Kleiman agrees that the major typographical objections have been debunked. Then he goes on to say:

2. That the documents might be genuine doesn't show that they are genuine. So far, we don't even know that they could be genuine, in the sense that we don't know that they could have been produced on a machine that Col. Killian's staff would likely have had access to.

This is a classic argument from ignorance. Kleiman admits that we have no particular reason to suspect that the documents are fakes, but he stresses that we don't know that they're not. The take home message is that we should both suspend judgment about the authenticity of the memos and blame CBS. Usually, we assume documents are real if we have no evidence that they are forged. Ironically, the White House got its epistemology right for a change.
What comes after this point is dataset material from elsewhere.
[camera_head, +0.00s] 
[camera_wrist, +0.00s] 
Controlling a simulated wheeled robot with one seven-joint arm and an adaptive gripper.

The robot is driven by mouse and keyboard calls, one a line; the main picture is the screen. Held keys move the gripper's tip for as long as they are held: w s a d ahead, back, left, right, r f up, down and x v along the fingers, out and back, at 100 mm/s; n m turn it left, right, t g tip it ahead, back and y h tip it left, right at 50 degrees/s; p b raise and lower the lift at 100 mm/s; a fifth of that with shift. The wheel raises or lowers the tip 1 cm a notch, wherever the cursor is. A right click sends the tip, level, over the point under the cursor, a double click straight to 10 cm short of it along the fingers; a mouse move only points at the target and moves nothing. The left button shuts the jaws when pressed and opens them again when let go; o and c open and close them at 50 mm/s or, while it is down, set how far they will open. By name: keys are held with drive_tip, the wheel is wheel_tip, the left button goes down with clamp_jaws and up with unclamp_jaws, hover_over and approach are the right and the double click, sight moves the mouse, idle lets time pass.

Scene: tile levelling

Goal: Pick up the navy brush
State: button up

A hypothetical motive for forgery is not usually grounds to suspect forgery in the absence of corroborating evidence.

3. CBS went with copies of copies of documents, and did so without establishing their provenance in a way that CBS is willing to share with the public. The typogaphical challenge, though it no longer seems like a lay-down, was obvious enough so that someone should have vetted the documents before publication, for example by reproducing them on contemporary equipment. Getting access to such equipment isn't trivial, but it ought to be well within the capability of CBS News. [Emphasis added.]

We still don't know how CBS vetted the documents other than that they were vetted by top questioned document examiners. We don't know what kind of tests the questioned document examiners performed. The names of the other two examiners have not been released. However, it's fair to assume that CBS was willing and able to retain some of the best in the business.

4. Going with such iffy documents seems journalistically questionable, though it's still possible that the source is solid in a way that CBS knows but promised not to tell. If I were running CBS News, I'd have some questions to ask.

If we don't have any reason to believe the documents are forgeries, we've certainly got no complaint against CBS. We can't have our cake and throw it too.

Kleiman is assuming that these documents actually look iffy to trained professionals working from original sources. In effect he is giving credence to the typographical objections he just dismissed.

We can't prove a negative but we can prove that the people behind the charges are unreliable sources. A lot of their outrageous forgery claims have already been flatly refuted. Yet, the people who cried "hoax" aren't catching any flak for ineptitude or irresponsibility even after they've been repeatedly busted. No discredited accusation ever seems to come back to undermine the credibility of the hoaxmongers. They say things like "The kerning proves these memos are hoaxes," or "Times New Roman didn't even exist in the 1970's," or "There was no such thing as a superscript "th" in those days." Even when they're wrong, we keep coming back to acknowledge more of their "legitimate questions."

We do know that all outside experts went with "iffy" documents, namely .pdfs. The willingness of certain outside experts to make blanket claims about the authenticity of documents presented in a degraded medium calls into question their ethics, their motives, and their professional credentials.

Why are we bending over backwards to be charitable towards a camp that has been discredited time after time?